- We've already talked about how to write an equilibrium expression, so
if we have some generic acid HA that donates a proton to H2O, H2O becomes H3O+ and HA turns into the conjugate base, which is A-. Here's our equilibrium expression and the ionization constant Ka for a weak acid. We already talked about the
fact that it's going to be less than one. Here we have three weak
acids: hydrofluoric acid, acetic acid, and methanol. Over here are the Ka values. You can see that hydrofluoric
acid has the largest Ka value, so even though
they're all considered to be weak acids, 3.5
times 10 to the negative 4 is larger than 1.8 times
10 to the negative 5. So hydrofluoric acid is
stronger than acetic acid, and acetic acid is stronger than methanol. But again, they're all
considered to be weak acids, relative to the stronger ones. Let's talk about pKas. The pKa is defined as the negative log of the Ka.

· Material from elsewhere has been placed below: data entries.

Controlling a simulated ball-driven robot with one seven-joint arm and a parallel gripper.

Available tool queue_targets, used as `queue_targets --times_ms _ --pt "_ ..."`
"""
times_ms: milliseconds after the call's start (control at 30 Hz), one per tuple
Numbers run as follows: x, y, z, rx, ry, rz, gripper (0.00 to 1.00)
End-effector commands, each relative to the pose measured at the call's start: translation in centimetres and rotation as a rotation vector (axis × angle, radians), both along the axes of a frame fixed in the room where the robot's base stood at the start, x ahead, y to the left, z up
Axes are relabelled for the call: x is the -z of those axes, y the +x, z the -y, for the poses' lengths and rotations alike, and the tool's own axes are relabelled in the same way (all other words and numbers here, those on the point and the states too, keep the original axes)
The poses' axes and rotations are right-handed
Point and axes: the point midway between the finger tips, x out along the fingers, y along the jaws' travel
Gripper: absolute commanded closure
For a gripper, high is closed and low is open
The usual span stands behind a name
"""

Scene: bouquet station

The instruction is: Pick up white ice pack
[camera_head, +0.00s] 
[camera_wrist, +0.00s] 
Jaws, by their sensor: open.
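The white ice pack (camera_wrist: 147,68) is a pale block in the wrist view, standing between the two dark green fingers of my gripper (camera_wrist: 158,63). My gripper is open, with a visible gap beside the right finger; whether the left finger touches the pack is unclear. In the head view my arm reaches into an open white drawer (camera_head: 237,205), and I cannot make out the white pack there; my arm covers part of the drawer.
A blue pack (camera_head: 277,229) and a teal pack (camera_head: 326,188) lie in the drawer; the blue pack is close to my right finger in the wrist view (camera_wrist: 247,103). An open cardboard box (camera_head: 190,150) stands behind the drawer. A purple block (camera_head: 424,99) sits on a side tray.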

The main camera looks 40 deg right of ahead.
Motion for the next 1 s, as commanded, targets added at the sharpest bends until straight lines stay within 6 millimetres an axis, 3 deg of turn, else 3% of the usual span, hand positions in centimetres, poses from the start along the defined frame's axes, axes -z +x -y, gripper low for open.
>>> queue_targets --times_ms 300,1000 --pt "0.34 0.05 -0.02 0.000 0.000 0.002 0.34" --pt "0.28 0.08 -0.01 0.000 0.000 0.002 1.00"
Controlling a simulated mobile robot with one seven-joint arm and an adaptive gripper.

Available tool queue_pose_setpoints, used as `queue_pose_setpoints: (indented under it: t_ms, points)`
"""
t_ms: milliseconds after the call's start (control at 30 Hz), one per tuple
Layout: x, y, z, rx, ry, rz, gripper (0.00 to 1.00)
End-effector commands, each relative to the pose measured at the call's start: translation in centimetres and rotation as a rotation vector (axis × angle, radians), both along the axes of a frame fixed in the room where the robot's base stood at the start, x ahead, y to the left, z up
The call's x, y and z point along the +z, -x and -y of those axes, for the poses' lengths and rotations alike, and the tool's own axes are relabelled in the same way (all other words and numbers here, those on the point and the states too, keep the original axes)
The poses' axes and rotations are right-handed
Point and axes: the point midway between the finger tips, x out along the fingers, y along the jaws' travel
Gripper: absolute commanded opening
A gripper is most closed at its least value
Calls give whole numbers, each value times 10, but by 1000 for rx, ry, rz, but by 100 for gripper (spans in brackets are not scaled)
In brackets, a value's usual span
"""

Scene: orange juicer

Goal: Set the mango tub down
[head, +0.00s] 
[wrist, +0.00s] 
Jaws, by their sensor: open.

If we wanted to find the pKa
for methanol, all we have to do is take the Ka and
take the negative log of it. So the pKa is equal to the negative log of 2.9 times 10 to the negative 16. Let's get out the calculator
and let's do that. Negative log of 2.9 times 10 to the negative 16. This gives us 15.54 when we round that. So the pKa of methanol is equal to 15.54. We could write in a pKa column right here, and for methanol it's 15.54. If you did the same
calculation for acetic acid, you would get 4.74; and
once again, if you did this for hydrofluoric acid, you would get 3.46. So as we go up on our table
here, we're increasing in acid strength. Out of our three weak
acids, hydrofluoric acid is the strongest, so it
has the largest value for Ka, but notice it has the
smallest value for the pKa. The lower the value for pKa,
the more acidic your acid. 3.46 is lower than 4.74,
and so hydrofluoric acid is more acidic than acetic acid.